Yes this is possible, following the precedent on opportunity attacks from the Sage Advice Compendium
First I will point out the similarity to the wording of the "Opportunity Attacks" section:
To make the opportunity attack, you use your reaction to make one melee attack against the provoking creature.
Compare this with the Whirlwind Attack feature:
You can use your action to make a melee attack against any number of creatures within 5 feet of you, with a separate attack roll for each target.
These use near-identical wording and thus we can say that rulings the Sage Advice Compendium has made regarding opportunity attacks also apply to Whirlwind Attack.
With that concluded, the Sage Advice Compendium has said the following:
Q. What actions can monsters use to make opportunity attacks? Are Multiattack and breath weapon actions allowed?

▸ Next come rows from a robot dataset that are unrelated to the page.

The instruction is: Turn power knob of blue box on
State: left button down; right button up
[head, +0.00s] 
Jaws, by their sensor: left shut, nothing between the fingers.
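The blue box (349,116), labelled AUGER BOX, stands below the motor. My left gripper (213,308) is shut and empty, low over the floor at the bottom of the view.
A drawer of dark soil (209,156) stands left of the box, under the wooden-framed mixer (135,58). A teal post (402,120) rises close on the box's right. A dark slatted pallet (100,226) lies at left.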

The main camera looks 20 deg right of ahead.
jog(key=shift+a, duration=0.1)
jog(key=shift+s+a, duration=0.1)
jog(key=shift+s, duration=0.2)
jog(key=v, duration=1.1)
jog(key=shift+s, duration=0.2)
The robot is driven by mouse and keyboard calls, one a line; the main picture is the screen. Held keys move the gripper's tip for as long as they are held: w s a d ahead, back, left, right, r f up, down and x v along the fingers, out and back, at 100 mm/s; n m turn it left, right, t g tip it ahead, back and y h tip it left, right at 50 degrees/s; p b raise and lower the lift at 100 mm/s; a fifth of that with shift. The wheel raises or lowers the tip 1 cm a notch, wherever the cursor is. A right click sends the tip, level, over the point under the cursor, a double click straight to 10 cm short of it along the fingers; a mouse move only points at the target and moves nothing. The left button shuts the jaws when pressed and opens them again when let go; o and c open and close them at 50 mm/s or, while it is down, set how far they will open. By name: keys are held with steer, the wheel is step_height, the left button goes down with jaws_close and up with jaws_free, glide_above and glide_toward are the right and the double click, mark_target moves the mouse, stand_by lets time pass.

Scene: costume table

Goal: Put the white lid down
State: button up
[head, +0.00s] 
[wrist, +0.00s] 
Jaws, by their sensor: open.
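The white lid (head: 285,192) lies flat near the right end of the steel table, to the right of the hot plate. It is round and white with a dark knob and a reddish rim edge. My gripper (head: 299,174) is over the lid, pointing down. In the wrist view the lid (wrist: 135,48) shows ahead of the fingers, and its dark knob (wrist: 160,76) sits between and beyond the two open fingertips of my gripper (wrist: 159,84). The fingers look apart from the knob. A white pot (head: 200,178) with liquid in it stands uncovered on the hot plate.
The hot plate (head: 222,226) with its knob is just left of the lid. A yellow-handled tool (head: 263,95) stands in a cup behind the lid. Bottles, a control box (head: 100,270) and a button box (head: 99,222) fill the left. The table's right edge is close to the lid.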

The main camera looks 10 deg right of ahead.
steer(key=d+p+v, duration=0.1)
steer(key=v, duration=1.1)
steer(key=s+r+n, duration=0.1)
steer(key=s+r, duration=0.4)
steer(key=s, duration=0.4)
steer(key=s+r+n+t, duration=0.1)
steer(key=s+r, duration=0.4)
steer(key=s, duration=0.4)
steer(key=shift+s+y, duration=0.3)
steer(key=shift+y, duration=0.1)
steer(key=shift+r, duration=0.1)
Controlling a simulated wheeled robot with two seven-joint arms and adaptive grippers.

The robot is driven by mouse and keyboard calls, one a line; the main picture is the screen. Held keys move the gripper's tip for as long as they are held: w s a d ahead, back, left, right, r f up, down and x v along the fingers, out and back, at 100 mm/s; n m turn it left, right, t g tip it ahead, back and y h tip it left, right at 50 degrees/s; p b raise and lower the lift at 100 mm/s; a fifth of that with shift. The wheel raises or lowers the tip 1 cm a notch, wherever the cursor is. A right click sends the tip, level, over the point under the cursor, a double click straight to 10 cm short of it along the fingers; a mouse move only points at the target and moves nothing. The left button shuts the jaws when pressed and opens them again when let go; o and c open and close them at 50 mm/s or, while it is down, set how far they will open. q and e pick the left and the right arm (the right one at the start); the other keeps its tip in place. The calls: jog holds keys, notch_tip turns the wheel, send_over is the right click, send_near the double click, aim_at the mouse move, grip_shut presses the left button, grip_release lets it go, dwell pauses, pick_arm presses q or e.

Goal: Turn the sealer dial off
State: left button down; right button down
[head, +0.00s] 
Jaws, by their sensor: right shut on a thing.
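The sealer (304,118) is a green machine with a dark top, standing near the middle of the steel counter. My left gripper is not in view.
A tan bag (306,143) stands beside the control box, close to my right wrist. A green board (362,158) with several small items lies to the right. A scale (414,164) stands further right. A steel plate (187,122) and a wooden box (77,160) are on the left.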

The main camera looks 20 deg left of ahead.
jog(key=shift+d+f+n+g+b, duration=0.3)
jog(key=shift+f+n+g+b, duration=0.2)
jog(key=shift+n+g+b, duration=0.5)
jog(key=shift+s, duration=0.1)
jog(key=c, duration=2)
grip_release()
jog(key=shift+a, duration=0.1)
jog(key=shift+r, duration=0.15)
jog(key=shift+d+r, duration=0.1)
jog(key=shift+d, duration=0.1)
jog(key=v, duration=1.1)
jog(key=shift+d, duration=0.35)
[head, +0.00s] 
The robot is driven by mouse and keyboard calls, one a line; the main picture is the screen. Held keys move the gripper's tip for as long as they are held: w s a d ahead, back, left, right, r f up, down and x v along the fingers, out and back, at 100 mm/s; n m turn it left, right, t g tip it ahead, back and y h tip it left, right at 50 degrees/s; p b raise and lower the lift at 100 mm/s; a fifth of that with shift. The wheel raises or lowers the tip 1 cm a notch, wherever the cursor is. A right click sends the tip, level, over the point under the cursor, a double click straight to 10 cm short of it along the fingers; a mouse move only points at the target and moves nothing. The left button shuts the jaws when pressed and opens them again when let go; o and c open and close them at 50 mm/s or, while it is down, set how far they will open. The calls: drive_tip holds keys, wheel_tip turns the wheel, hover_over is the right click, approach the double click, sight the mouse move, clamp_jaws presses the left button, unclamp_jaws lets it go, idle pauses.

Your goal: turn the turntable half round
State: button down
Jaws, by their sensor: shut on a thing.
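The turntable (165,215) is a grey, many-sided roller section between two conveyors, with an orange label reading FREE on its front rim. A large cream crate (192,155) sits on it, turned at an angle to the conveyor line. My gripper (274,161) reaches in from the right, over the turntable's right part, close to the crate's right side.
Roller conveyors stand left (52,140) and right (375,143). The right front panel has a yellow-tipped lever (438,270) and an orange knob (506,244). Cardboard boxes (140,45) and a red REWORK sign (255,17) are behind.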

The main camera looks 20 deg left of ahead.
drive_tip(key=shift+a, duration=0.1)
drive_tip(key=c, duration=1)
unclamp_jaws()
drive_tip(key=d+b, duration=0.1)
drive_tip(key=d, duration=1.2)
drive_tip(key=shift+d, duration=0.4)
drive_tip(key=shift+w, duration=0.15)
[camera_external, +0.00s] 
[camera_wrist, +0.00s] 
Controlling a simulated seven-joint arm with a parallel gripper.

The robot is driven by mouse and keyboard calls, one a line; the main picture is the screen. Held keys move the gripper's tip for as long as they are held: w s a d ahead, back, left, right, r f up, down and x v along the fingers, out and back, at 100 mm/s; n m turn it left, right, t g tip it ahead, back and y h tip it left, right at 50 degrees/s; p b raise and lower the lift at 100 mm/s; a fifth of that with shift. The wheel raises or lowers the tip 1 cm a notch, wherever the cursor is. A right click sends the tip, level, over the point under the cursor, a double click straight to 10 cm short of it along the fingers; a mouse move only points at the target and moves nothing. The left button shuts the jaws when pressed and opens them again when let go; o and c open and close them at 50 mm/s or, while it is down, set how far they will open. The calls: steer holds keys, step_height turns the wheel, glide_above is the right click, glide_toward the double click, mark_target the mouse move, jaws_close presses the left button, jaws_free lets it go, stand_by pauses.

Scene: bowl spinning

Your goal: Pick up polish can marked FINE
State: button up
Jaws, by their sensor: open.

A. A monster follows the normal opportunity attack rules (PH, 195), which specify that an attack of opportunity is one melee attack. That means a monster must choose a single melee attack to make, either an attack in its stat block or a generic attack, like an unarmed strike [...]
From the above quote we see that things such as the Bulette's bite attack can be used with opportunity attacks and thus they can also be used with Whirlwind Attack.

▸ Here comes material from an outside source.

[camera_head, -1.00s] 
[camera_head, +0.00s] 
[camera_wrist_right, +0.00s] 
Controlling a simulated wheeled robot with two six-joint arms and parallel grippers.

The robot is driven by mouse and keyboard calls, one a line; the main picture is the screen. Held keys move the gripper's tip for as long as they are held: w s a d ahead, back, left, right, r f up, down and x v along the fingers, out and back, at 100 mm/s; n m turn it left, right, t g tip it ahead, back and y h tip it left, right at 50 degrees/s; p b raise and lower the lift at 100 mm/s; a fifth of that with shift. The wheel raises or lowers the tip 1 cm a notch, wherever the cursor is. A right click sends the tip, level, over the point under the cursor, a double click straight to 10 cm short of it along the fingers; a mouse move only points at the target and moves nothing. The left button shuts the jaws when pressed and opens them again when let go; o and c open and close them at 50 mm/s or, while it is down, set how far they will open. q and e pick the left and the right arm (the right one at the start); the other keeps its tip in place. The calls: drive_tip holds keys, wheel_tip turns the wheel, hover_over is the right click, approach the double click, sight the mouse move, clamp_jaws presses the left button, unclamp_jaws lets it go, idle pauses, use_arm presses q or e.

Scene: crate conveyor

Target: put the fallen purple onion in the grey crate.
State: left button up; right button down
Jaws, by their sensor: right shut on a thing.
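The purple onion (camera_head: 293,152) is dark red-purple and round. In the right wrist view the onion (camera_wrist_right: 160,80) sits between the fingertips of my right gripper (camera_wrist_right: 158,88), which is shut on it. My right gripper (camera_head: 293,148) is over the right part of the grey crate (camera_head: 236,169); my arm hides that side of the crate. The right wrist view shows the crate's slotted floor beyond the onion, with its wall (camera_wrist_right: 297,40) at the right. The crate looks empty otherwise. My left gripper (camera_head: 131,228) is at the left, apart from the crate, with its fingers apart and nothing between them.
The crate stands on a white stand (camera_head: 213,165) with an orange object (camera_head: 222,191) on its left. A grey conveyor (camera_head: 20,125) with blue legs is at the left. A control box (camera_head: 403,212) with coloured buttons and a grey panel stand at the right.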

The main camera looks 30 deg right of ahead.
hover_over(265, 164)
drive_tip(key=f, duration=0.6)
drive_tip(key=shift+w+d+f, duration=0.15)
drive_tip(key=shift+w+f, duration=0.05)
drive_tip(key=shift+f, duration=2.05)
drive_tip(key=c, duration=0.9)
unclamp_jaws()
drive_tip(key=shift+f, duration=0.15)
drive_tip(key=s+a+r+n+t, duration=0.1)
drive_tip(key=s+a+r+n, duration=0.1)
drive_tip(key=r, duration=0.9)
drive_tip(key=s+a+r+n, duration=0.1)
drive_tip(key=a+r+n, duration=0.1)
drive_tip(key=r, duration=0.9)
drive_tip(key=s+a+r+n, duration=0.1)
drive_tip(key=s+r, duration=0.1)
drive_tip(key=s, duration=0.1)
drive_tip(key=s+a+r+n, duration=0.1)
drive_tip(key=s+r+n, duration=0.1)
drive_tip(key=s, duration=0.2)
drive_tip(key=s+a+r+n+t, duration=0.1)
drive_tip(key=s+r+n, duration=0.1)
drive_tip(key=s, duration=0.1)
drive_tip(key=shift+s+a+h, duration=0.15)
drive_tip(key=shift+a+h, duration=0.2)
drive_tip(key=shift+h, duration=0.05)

A GM has no obligation to agree with the Sage Advice Compendium
The SAC is a collection of official rulings, or ways to interpret rules and these are, of course, able to be contested or changed by any GM. In this case in particular, the SAC ruling doesn't state anything to support its own stance.

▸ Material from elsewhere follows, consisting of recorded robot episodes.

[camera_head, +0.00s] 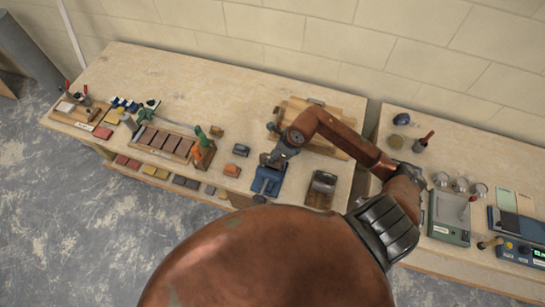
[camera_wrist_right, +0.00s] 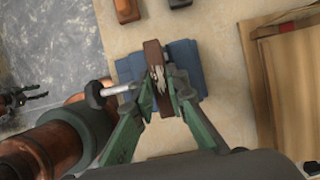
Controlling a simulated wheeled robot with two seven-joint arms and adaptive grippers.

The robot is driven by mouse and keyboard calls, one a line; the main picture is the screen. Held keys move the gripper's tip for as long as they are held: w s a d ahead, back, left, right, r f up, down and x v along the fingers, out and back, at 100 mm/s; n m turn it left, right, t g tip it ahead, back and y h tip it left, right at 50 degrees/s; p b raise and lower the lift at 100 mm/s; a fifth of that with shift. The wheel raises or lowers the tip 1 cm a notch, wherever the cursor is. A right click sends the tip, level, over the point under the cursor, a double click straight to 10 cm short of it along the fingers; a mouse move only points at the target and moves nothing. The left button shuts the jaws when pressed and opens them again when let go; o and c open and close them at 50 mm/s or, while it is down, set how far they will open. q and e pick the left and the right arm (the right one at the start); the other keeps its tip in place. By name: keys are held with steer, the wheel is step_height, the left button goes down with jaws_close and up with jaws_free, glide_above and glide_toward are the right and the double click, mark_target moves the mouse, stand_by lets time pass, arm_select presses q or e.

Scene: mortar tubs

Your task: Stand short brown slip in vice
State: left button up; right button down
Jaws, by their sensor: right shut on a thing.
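The blue vice (camera_head: 267,182) stands near the front edge of the middle bench; it also shows in the wrist view (camera_wrist_right: 186,54), with its metal screw handle to the left. My right gripper (camera_head: 277,160) is over the vice. In the wrist view its green fingers (camera_wrist_right: 163,92) are shut on the short brown slip (camera_wrist_right: 153,52), which lies across the vice in the picture. Whether the slip is seated between the vice jaws or just above them, I cannot tell. A dark claw-like part at the left edge of the wrist view looks like my left gripper (camera_wrist_right: 18,98), too small to read.
An orange block (camera_head: 232,170) and a grey block (camera_head: 241,150) sit left of the vice. Wooden boards (camera_head: 345,125) lie behind it. A dark box (camera_head: 321,188) stands to the right. A tray with several brown slips (camera_head: 165,142) is further left.

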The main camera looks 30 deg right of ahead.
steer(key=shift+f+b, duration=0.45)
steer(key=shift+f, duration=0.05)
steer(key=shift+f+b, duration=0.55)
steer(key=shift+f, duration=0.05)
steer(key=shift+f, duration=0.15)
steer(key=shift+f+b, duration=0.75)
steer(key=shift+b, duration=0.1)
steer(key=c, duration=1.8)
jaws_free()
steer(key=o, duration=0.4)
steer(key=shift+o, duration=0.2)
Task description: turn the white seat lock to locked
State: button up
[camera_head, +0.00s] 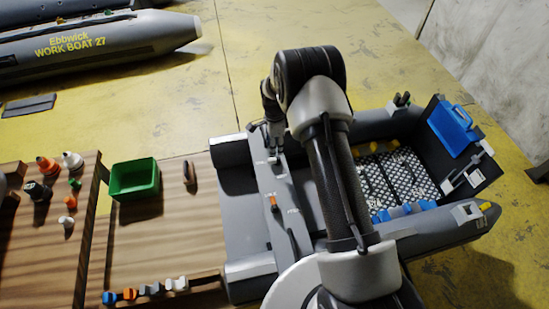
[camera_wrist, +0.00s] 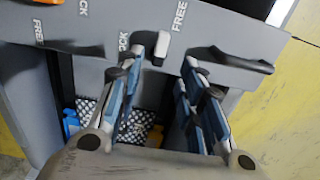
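The white seat lock (camera_wrist: 161,47) is a small white lever on the grey seat board (camera_wrist: 225,42). In the wrist view it stands between the printed words LOCK on its left and FREE on its right. I cannot tell which word it points to. In the head view my gripper (camera_head: 272,146) hangs over the far end of the seat board and largely hides the lock. In the wrist view my gripper (camera_wrist: 163,62) is open, its blue-padded fingers apart on either side of the lock. Nothing is visibly held, and contact with the lock is not clear.
An orange lock (camera_head: 273,203) sits farther along the board. A dark handle (camera_wrist: 232,60) lies on the board right of my fingers. The boat has a patterned floor (camera_head: 392,172) and a blue box (camera_head: 452,128). A green bin (camera_head: 134,180) stands on the wooden bench (camera_head: 150,235).

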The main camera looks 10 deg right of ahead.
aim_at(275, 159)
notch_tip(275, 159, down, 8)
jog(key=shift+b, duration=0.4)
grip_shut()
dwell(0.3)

Similarly, Whirlwind Attack is a rather exceptional feature (also according only to the SAC) in that it is a single attack despite involving multiple attack rolls. So even if a GM agrees with the SAC's ruling on opportunity attacks, they do not have to apply that same ruling to Whirlwind Attack or other similar cases (we don't even know why it applies to opportunity attacks so technically we can't even extrapolate it to any other cases at all without making some assumptions).
Basically, while the SAC does seem to make this just work, a GM has plenty of room to rule otherwise coming from quite a few differently angles.